The search engine DuckDuckGo, which built its entire reputation on being the un-Google that wouldn’t censor results or weight hits in favor of the establishment’s preferred narrative, just chucked all that out the window in favor of saying it’ll downgrade sites associated with “Russian disinformation.” No need for you to sort things on your own, feeble-minded citizen.

Meanwhile, the White House briefs TikTok stars about the Ukraine situation, just to make sure the most “cutting-edge” thinkers are all on the same page. American politics and Chinese social media, partnering for a more propagandistic tomorrow. Maybe that’ll compensate for Putin and Beijing’s authoritarian, centralizing coziness lately.
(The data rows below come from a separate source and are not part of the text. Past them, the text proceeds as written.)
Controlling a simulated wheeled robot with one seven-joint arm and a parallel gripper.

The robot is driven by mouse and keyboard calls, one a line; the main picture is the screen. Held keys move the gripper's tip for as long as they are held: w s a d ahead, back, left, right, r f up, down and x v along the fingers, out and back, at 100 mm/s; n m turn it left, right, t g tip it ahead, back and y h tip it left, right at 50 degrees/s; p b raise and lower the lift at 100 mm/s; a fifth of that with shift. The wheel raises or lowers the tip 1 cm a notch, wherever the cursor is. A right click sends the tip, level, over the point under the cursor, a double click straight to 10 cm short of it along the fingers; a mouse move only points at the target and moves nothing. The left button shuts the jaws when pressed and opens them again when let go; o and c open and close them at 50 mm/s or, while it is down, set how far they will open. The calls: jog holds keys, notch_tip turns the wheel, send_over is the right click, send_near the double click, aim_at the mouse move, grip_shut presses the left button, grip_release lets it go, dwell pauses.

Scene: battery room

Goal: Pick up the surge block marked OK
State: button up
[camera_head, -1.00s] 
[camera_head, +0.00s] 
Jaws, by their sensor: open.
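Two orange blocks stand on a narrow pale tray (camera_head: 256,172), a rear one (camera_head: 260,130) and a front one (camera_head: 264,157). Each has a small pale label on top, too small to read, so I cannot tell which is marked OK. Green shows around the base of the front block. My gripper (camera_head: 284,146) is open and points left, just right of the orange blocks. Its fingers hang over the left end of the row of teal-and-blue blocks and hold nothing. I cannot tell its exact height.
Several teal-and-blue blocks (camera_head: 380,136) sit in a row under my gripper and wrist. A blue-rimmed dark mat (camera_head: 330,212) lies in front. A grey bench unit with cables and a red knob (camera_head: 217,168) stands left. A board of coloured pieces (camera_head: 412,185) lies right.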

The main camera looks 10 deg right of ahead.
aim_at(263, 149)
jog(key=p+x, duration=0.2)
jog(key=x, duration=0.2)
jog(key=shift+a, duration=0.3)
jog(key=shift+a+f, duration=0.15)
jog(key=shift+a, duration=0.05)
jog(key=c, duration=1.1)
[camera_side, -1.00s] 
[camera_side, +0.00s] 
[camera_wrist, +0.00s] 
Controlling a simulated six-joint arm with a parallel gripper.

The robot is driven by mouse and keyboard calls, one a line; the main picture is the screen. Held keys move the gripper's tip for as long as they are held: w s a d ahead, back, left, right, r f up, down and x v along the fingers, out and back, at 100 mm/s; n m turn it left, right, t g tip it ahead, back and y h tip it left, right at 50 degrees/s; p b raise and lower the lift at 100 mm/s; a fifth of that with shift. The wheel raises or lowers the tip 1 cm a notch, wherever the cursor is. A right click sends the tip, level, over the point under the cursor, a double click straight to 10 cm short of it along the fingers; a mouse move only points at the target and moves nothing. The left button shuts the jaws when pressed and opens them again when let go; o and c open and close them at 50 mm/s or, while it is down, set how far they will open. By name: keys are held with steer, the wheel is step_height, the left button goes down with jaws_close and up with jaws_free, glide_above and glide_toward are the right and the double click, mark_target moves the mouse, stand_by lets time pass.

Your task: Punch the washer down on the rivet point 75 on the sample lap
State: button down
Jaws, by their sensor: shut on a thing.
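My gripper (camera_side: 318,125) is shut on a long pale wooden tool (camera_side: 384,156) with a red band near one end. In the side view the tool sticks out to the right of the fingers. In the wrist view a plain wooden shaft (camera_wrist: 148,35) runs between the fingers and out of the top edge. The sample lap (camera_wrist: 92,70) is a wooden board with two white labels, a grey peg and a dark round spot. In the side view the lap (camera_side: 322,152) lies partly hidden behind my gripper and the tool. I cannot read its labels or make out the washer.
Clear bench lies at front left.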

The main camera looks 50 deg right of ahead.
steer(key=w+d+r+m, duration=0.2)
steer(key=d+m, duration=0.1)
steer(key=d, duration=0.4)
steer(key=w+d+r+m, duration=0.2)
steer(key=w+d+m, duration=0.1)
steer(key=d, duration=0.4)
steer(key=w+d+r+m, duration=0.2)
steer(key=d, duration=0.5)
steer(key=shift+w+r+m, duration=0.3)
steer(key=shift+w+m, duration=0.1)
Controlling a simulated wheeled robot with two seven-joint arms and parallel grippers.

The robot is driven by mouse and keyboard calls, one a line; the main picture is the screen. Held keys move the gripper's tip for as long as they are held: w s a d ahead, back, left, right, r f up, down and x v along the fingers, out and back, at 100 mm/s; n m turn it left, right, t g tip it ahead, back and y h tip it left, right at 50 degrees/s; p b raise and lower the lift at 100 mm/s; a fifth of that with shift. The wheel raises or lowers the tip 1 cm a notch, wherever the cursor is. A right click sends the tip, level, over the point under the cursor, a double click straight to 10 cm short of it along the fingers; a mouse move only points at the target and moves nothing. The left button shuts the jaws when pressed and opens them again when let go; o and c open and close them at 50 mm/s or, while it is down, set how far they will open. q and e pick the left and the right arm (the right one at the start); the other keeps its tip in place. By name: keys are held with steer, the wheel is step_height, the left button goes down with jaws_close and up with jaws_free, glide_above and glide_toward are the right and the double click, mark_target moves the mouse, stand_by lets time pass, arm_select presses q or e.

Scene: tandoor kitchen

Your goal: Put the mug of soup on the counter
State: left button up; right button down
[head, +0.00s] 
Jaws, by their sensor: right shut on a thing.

Oh, and don’t be so sure you can fix the Biden propaganda situation by convincing people his election was illegitimate, if you rightly or wrongly swing that way: Vimeo just banned documentarian Jason Rink for life merely for posting private clips of interviews with election 2020 protestors he was planning to use in making a documentary on the topic. The little-viewed multiple clips constituted “repeat violations” of the Vimeo policy against election misinformation and had to go even before they turned into anything substantive. Be careful where you store your files (or money, etc.) these days.

I’m not suggesting you get off the grid and run straight into the arms of Putin, but the all-encompassing cyber-embrace of the “right side” does at some point chafe so much that one begins to sympathize with almost any manner of rebellion.